On my first rescue of Calicat, I learned that she is very skittish, especially with strangers.  That time, she never let me get anywhere near her.  I simply got above her, and, as I came down closer to her, she climbed farther down the tree.  I didn't rescue her, rather I scared her down.  I hoped to use the same strategy this time, but that depended on the tree and her position in it.  I needed to place my rope in a position that would allow me to climb up above her without passing very close to her.  Otherwise, I would end up scaring her up the tree.

When I arrived, Toni led me to the tree where I found Calicat perched near the end of the lowest branch, which was only 15 feet high.  This was good news to me, since I could set the rope next to the trunk of the tree, a safe distance away from Calicat, and climb up to her branch thereby preventing her from climbing any higher.  Unfortunately, that left me with another problem, since her branch was pretty long, and I was not sure I could get close enough to her.

Calicat remained calm and in place as I set my rope in the tree.  When I climbed up to her branch, she began to move farther out to the end of the branch.  I was limited in how far I could go out on the branch, but I went out about as far as I could, and at that point, we reached a bit of a stalemate.  I knew she was not going to come any closer to me, and she was just out of range of my net and rescue pole.
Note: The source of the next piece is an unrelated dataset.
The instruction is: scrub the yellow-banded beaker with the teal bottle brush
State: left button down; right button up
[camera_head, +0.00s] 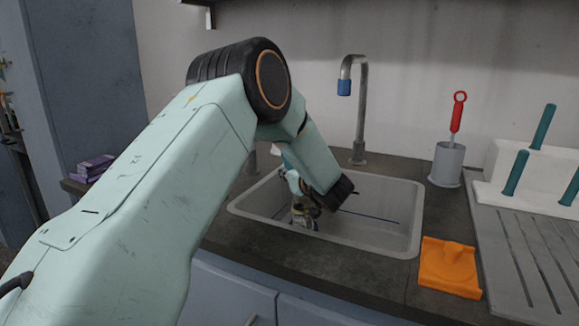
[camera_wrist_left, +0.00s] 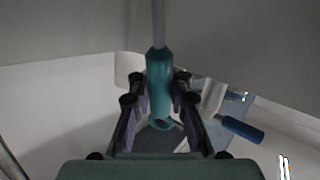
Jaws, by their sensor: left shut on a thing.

Calicat could have it easier on me by simply jumping to the ground.  After all, she was only 15 feet high.  But she clearly was not going to do that, or she would have done it three days ago and saved us both some trouble.  I had told Toni to be prepared to catch her if she jumped or fell, so Toni was already down below with a blanket between her arms ready to at least break Calicat's fall, if not catch her. So, with darkness quickly approaching, I asked Toni if it would be alright with her if I simply used my weight to shake the branch and force Calicat to fall.  She agreed, so I jumped up and down on the branch and watched as Calicat held on and adjusted her position as expertly and quickly as only a cat can do.  She was still standing there.  So I tried one more time, and this time, she began to lose her footing, and with a little more encouragement from me, she fell.  Toni just missed catching her, but Calicat landed safely on the ground and quickly ran back to her house where she hid underneath.  I packed up as quickly as I could, since I knew that Calicat was not going to emerge from under the house until I was gone.

The next day, Toni let me know that Calicat was doing just fine and looking good.  As proof, she sent along these pictures of her for which I am grateful.  While I had my camera with me, I forgot to turn it on, so I have no video of this sol-called rescue.